'''
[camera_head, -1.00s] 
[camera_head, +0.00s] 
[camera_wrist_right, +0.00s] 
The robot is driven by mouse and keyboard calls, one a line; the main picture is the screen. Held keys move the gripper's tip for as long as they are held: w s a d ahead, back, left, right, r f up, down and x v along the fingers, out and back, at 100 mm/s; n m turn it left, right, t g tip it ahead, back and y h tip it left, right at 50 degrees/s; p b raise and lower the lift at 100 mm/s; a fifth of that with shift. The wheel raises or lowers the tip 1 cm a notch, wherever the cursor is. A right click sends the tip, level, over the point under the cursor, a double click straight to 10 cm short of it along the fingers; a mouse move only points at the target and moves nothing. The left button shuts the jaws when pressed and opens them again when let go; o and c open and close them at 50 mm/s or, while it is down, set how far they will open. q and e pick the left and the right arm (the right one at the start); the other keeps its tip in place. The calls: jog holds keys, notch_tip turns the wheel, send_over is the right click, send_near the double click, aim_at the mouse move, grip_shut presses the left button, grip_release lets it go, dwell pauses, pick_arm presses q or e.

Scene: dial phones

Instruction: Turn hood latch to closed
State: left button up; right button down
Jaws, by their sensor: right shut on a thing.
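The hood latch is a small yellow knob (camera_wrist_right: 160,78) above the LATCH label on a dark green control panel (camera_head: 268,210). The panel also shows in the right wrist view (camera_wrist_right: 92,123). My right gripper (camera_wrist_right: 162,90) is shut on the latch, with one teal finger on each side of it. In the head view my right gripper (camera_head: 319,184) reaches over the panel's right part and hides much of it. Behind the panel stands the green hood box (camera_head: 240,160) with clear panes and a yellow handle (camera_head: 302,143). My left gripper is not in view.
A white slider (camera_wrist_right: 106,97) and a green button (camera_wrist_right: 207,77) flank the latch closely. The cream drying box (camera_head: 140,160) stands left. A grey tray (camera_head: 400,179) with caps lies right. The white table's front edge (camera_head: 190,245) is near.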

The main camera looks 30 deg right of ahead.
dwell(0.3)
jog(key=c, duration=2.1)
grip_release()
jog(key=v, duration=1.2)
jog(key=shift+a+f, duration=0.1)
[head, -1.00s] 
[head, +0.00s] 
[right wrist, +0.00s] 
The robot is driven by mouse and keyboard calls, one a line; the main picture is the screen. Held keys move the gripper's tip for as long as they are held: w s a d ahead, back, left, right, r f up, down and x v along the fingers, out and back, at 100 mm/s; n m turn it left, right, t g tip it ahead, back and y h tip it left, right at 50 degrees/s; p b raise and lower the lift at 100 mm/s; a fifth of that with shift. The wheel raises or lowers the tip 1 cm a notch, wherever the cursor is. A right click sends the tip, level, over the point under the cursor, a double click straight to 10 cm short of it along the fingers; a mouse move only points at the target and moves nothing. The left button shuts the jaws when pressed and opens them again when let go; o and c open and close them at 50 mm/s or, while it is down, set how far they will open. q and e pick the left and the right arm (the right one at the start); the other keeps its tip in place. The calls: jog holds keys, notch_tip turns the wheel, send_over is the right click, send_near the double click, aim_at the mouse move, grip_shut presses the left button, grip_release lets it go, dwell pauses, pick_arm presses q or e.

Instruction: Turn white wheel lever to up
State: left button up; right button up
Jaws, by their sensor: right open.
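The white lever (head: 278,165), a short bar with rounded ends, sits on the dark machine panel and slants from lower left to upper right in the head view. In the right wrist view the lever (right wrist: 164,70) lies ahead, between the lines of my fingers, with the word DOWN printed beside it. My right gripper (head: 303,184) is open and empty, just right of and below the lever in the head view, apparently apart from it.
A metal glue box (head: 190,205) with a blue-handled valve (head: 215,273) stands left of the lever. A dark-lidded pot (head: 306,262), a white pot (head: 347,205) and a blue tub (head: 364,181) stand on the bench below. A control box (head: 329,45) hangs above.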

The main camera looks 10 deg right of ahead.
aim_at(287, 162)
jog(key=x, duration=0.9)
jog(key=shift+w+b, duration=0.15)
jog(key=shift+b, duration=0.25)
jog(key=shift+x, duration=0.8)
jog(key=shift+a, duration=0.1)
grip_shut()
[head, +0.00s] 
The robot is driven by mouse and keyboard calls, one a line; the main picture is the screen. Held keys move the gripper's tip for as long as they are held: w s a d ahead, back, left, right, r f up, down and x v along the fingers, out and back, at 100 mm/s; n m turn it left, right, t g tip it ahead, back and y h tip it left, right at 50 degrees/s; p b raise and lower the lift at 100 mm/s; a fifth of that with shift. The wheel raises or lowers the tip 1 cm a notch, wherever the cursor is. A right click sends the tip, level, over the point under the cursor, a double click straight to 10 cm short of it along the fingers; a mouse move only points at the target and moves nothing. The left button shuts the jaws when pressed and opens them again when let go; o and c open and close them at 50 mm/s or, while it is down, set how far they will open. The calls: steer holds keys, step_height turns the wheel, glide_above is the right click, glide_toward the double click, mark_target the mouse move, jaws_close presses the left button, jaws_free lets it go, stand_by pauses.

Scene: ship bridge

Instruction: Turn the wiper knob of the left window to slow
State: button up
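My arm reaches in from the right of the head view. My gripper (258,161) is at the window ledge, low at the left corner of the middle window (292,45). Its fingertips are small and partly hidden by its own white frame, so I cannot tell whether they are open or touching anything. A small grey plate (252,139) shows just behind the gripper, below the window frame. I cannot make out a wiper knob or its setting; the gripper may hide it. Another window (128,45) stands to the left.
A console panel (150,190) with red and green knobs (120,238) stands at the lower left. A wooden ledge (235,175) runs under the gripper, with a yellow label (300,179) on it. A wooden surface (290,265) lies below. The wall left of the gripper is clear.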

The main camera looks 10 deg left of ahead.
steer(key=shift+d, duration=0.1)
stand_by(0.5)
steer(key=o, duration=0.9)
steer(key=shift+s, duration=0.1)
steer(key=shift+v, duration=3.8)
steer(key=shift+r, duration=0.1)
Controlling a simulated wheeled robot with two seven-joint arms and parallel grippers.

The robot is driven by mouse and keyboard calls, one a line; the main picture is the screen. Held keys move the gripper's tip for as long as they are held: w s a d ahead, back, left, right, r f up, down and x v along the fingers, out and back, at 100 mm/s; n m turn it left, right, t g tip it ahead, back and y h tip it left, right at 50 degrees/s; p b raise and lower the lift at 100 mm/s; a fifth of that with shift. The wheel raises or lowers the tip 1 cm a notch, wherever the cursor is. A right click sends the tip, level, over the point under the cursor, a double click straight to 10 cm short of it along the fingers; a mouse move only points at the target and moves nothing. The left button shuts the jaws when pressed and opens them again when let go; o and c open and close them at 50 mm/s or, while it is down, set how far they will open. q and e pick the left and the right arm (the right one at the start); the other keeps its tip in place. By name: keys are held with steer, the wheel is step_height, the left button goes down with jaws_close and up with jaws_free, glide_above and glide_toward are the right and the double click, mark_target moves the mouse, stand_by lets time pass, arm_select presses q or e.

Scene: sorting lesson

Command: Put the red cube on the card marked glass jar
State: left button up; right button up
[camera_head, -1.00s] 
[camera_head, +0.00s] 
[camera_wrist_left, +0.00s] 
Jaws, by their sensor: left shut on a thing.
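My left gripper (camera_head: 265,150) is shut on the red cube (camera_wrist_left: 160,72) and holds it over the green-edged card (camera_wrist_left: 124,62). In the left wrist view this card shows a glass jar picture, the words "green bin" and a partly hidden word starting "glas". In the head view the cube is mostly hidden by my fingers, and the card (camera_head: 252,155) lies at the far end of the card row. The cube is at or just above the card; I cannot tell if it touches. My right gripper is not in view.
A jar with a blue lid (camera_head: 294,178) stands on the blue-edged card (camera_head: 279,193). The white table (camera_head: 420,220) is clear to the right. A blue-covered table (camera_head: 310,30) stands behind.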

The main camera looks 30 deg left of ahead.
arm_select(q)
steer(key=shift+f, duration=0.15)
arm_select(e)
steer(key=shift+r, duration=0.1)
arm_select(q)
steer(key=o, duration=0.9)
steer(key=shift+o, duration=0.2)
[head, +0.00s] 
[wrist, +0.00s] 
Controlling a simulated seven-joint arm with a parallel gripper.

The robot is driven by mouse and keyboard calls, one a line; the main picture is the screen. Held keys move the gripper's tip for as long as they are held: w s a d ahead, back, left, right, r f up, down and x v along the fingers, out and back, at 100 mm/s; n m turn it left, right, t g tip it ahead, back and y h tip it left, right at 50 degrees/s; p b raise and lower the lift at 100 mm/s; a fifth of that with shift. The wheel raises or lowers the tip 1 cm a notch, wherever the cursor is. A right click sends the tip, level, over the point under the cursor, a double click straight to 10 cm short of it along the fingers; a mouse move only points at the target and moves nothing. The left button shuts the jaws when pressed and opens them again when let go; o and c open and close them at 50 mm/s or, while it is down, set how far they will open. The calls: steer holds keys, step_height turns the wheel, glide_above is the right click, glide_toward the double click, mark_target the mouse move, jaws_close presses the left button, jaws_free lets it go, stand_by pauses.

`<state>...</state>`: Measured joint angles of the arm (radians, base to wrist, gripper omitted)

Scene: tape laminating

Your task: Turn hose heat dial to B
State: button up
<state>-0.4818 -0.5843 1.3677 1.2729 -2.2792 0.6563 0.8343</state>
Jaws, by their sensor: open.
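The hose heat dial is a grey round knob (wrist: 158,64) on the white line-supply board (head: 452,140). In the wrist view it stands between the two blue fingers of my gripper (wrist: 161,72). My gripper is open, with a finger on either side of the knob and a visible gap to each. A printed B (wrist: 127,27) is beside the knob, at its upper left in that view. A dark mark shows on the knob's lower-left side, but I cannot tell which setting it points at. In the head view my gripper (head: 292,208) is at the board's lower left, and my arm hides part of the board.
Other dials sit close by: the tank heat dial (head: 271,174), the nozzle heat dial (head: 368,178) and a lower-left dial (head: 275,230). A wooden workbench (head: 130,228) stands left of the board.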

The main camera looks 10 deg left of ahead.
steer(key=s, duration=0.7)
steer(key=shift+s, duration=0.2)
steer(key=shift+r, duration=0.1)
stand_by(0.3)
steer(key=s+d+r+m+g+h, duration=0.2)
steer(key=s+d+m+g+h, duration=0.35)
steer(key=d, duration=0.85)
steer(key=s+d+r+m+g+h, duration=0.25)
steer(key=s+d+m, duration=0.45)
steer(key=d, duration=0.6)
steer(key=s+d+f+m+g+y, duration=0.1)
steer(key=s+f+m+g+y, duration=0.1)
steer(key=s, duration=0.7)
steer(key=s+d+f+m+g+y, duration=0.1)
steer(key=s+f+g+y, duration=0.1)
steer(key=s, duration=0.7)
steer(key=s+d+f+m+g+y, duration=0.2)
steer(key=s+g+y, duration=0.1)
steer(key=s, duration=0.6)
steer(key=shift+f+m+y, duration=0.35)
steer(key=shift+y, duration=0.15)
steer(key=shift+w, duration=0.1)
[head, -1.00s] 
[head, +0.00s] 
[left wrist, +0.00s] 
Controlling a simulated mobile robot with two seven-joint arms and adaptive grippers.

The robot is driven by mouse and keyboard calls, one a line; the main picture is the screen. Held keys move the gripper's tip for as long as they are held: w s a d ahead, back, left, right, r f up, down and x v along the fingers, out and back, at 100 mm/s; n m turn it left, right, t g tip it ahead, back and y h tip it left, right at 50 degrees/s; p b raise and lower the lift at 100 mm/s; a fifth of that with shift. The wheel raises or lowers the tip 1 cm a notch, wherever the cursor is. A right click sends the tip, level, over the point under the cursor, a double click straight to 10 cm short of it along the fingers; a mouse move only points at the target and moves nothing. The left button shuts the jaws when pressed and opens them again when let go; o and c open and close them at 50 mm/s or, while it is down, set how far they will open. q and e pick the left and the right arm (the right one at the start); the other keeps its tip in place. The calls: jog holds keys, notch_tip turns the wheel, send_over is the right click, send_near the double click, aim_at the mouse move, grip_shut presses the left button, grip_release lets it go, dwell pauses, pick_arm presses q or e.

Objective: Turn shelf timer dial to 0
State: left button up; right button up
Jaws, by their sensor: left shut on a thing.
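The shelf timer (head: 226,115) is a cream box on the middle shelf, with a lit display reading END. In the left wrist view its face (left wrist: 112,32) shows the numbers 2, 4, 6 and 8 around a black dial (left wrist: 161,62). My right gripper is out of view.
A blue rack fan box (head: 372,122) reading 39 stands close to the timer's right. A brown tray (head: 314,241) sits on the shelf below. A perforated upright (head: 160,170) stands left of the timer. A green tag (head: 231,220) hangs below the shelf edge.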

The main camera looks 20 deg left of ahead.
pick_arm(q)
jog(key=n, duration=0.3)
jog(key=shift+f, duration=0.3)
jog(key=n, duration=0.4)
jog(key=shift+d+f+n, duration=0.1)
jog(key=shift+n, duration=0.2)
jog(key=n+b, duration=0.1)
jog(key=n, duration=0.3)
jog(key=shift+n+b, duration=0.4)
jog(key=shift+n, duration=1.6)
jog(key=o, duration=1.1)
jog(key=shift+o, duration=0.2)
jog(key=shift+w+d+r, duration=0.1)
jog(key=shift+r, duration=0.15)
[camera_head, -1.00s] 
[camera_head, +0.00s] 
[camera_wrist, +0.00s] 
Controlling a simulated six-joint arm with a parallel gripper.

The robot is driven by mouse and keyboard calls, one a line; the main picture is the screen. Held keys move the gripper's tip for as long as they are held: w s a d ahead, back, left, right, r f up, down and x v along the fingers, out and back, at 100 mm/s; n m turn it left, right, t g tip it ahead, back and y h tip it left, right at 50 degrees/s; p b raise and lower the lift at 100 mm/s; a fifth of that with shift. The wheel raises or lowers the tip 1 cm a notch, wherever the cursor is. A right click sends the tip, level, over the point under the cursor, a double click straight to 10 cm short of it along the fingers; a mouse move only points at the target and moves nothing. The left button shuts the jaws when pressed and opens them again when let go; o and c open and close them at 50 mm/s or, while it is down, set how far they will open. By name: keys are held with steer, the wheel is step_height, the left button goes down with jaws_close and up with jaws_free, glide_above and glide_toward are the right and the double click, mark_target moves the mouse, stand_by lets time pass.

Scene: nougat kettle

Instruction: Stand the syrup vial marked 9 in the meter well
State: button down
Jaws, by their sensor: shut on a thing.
'''
# Written problem:
Select and copy every line from the records that includes the word "simulated".

# Answer in full:
Controlling a simulated wheeled robot with two seven-joint arms and parallel grippers.
Controlling a simulated seven-joint arm with a parallel gripper.
Controlling a simulated mobile robot with two seven-joint arms and adaptive grippers.
Controlling a simulated six-joint arm with a parallel gripper.

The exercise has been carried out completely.